The Glamour and Grit of Housing in Los Angeles



Los Angeles has long been associated with gorgeous residential homes. The glamour of the Eames house and the Ennis house, for example, invoke a Hollywood of film stars, champagne, and fortune. As a city, Los Angeles prides itself on its residential housing. What it fails to acknowledge, however, is its lack of its very source of pride. Bluntly, there aren’t enough homes in LA. Although there are many beautiful residential homes in Los Angeles, there is a painful lack of overall housing, an oft-overlooked grit to the city’s glamorous housing market.




While working at an architecture firm this summer, I witnessed both the glamour and grit of Los Angeles housing first-hand. I assisted in trying to create a non-profit geared at design resources to alleviate the housing crisis, and I also saw the multi-million dollar single family homes commissioned by wealthy owners. Frankly, the equation is imbalanced. Far too little time is devoted to reporting on the housing crisis, such as Prop H spending. Instead, articles such as “There is a 1$ Billion Dollar Property for Sale Atop Beverly Hills” dominate headlines. In this way, the housing crisis is almost regarded in awe, with readers marveling at astronomical home prices rather than acknowledging the grit of homelessness.




On any given night, there are approximately 553,742 people experiencing homelessness in America. In Los Angeles alone, 55,188 people are homeless.
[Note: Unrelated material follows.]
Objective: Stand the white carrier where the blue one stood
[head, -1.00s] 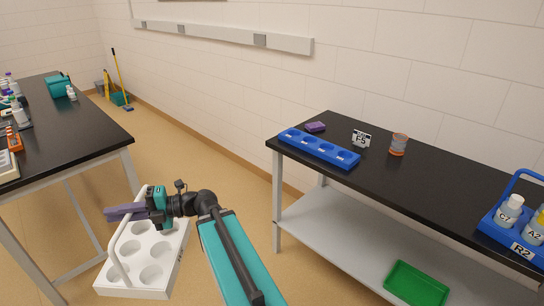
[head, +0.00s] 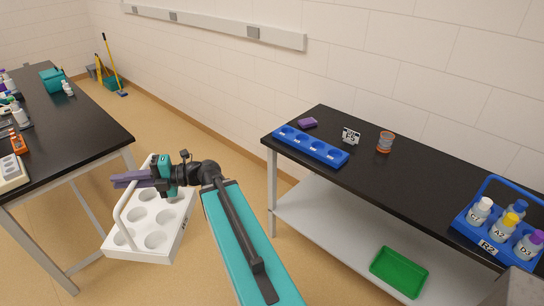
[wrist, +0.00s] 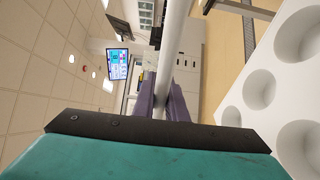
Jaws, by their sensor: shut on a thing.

The homeless in Los Angeles have suffered from poverty, failed housing measures, and ballooning real estate prices that have culminated in abhorrent living conditions that we often ignore. In the past, Los Angeles has taken a militaristic approach on homelessness, policing the streets wielding the power of nuisance arrests to harass members of the city’s most vulnerable population. Just two months ago, Eric Garcetti reinstated a historically detrimental law that enables police to arrest the homeless for sleeping on the sidewalk. Their rights are denigrated, and they are outcast from society because they are homeless. Homelessness is never a choice, however




The issue of homelessness is both intractable and easily ignored. When we pass homeless people on the street, we may feel a tinge of guilt or sorrow. The issues of homelessness and the housing crisis are often neglected in the news, and yet they are essentially important. In order to alleviate the housing crisis, the city of Los Angeles must both acknowledge their detrimental impacts on homelessness and actively work to alter their ways, creating permanent supportive housing and working to ensure long term stability. With Prop H, the government has been given a 1.2$ billion dollar chance to create affordable housing and support the homeless; they must use it wisely to ensure that they are helping to aid the entirety of Los Angeles rather than focus on glamour and ignore the percieved grit of the housing crisis.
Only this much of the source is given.